■ **Goal**: Set down exactly, please, each line from the one containing "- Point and" through the one containing "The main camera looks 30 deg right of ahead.", both lines included, and no other line.

____

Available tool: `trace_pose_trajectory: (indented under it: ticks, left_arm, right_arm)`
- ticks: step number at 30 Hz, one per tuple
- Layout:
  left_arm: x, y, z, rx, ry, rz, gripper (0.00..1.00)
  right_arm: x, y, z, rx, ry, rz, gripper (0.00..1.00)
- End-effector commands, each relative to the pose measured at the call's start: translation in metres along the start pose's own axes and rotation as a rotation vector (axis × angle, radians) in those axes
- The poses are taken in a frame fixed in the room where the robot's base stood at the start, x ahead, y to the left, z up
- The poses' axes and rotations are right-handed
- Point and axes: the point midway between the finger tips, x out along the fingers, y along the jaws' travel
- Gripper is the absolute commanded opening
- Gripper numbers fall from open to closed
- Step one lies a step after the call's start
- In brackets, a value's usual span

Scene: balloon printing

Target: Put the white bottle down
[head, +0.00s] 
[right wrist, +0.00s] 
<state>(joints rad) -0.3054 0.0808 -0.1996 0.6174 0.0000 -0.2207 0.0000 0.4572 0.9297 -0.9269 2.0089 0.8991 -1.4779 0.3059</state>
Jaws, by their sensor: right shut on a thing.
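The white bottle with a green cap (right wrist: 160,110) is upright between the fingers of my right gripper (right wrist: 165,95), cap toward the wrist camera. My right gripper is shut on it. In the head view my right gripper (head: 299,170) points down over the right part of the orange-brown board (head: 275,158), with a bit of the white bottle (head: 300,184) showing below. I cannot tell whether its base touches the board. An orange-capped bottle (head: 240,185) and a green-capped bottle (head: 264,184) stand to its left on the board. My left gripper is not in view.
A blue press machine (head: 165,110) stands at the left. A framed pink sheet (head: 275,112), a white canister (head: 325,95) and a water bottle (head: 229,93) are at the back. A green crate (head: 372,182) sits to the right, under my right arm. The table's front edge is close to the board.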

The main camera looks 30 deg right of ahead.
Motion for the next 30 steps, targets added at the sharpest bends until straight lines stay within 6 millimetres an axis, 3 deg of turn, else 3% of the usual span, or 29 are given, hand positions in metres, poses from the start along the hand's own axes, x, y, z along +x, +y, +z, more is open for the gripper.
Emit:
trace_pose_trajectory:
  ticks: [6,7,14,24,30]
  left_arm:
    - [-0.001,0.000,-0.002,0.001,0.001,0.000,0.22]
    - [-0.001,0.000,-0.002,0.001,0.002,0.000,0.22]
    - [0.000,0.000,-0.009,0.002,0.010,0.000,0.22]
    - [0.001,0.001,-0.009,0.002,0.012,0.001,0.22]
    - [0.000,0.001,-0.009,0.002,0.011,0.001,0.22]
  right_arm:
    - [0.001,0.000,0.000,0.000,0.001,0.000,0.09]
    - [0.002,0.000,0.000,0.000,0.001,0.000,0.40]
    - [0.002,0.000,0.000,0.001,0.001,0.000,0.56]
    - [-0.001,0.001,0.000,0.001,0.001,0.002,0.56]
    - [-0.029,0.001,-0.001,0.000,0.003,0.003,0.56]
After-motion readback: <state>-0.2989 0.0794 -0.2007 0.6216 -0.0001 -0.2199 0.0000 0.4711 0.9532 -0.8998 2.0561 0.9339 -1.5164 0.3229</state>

____

■ **In response**:
- Point and axes: the point midway between the finger tips, x out along the fingers, y along the jaws' travel
- Gripper is the absolute commanded opening
- Gripper numbers fall from open to closed
- Step one lies a step after the call's start
- In brackets, a value's usual span

Scene: balloon printing

Target: Put the white bottle down
[head, +0.00s] 
[right wrist, +0.00s] 
<state>(joints rad) -0.3054 0.0808 -0.1996 0.6174 0.0000 -0.2207 0.0000 0.4572 0.9297 -0.9269 2.0089 0.8991 -1.4779 0.3059</state>
Jaws, by their sensor: right shut on a thing.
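The white bottle with a green cap (right wrist: 160,110) is upright between the fingers of my right gripper (right wrist: 165,95), cap toward the wrist camera. My right gripper is shut on it. In the head view my right gripper (head: 299,170) points down over the right part of the orange-brown board (head: 275,158), with a bit of the white bottle (head: 300,184) showing below. I cannot tell whether its base touches the board. An orange-capped bottle (head: 240,185) and a green-capped bottle (head: 264,184) stand to its left on the board. My left gripper is not in view.
A blue press machine (head: 165,110) stands at the left. A framed pink sheet (head: 275,112), a white canister (head: 325,95) and a water bottle (head: 229,93) are at the back. A green crate (head: 372,182) sits to the right, under my right arm. The table's front edge is close to the board.

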The main camera looks 30 deg right of ahead.

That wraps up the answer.